* [TASK TO COMPLETE]: For this exercise, return only the lines from the line containing "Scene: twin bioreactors" through the line containing "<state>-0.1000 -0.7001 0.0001", both ends included, exactly as they are.

* [PROVIDED ENTRIES]:
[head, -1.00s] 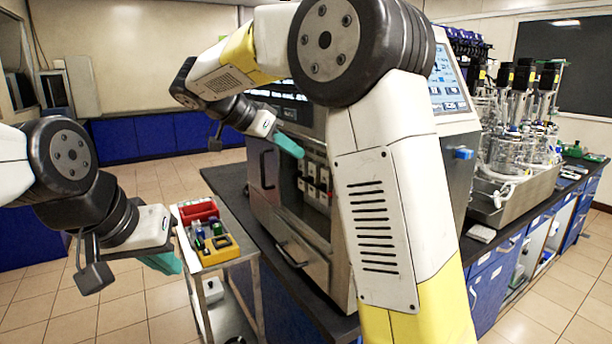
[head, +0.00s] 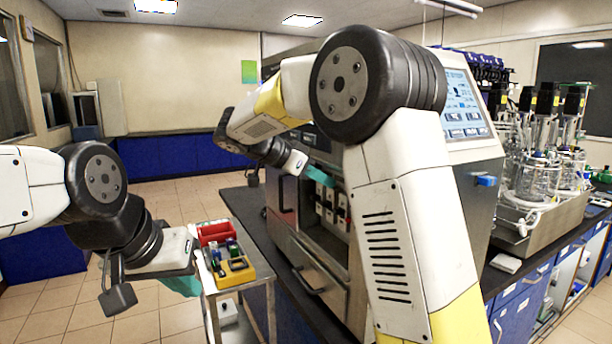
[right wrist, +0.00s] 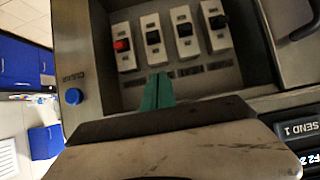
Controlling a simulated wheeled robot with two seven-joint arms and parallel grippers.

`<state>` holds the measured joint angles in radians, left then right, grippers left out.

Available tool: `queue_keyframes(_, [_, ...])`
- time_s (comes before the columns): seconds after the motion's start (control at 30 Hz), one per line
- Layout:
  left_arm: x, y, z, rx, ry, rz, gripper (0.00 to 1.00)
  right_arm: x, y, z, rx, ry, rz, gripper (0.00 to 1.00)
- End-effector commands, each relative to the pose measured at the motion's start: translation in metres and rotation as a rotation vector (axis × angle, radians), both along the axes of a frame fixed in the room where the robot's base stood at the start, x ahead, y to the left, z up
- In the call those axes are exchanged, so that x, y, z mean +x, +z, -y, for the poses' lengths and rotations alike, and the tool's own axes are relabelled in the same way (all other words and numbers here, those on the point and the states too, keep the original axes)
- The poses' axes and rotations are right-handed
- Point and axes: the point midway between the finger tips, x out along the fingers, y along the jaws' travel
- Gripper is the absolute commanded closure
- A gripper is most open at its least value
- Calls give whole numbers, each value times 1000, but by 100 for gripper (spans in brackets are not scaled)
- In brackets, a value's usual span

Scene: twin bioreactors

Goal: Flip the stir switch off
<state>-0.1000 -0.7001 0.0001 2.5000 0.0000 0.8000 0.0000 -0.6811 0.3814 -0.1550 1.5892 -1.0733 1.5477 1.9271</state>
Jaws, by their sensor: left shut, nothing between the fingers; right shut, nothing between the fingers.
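Several switches sit in a row in a recessed bay of the steel cabinet (head: 313,234). In the right wrist view one has a red rocker (right wrist: 122,45) and the others have black rockers (right wrist: 184,30). Their labels are too blurred to read, so I cannot tell which is the stir switch. My right gripper (right wrist: 158,92) is shut and empty, its teal fingertips in front of the row, below the second switch from the left; contact cannot be told. In the head view it is at the bay (head: 318,176). My left gripper (head: 184,285) is shut and empty, left of the cabinet.
A blue button (right wrist: 74,96) is on the panel left of the bay. A cart (head: 270,292) with a red bin (head: 215,232) and a yellow rack (head: 237,270) stands beside the dark bench. Glass vessels (head: 545,180) stand at the right. The floor at left is clear.

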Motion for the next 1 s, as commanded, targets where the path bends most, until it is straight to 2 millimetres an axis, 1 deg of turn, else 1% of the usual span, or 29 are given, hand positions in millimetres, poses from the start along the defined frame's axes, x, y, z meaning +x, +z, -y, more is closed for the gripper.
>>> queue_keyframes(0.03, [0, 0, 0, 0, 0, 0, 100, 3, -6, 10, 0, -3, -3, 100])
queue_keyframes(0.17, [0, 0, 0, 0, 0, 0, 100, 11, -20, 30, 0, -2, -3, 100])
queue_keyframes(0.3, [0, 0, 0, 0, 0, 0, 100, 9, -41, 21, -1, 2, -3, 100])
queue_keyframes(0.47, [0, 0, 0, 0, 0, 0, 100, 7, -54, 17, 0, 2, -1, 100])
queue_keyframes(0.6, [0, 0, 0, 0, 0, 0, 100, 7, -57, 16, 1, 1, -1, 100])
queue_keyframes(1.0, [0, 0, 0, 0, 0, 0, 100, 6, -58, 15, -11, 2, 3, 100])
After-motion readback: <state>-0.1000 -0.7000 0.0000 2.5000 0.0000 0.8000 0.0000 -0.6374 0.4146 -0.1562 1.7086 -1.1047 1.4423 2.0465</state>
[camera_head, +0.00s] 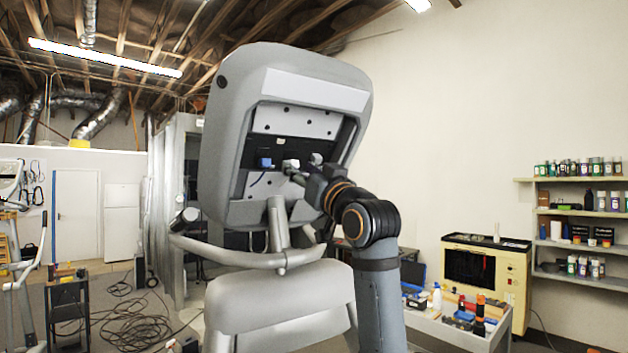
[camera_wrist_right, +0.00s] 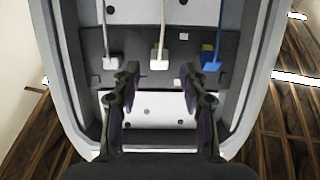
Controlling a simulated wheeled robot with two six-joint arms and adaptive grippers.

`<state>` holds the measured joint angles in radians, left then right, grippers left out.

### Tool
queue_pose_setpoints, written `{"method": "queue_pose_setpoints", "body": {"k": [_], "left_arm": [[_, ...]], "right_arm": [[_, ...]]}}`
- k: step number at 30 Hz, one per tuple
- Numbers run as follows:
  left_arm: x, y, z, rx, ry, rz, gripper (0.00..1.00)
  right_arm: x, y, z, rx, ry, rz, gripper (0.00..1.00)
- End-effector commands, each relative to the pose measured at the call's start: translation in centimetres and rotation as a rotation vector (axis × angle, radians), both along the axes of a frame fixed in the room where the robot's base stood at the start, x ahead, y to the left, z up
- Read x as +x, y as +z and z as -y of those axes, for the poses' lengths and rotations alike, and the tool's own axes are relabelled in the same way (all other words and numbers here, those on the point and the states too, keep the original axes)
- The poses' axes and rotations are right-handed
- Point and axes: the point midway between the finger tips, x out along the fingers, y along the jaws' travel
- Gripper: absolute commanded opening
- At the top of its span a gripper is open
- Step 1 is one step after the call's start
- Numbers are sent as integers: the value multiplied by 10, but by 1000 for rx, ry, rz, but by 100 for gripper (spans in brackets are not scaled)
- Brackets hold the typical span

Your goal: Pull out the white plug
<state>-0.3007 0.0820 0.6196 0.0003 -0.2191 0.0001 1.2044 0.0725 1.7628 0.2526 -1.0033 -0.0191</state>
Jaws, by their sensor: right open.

* [RESPONSE BELOW]:
Scene: twin bioreactors

Goal: Flip the stir switch off
<state>-0.1000 -0.7001 0.0001 2.5000 0.0000 0.8000 0.0000 -0.6811 0.3814 -0.1550 1.5892 -1.0733 1.5477 1.9271</state>

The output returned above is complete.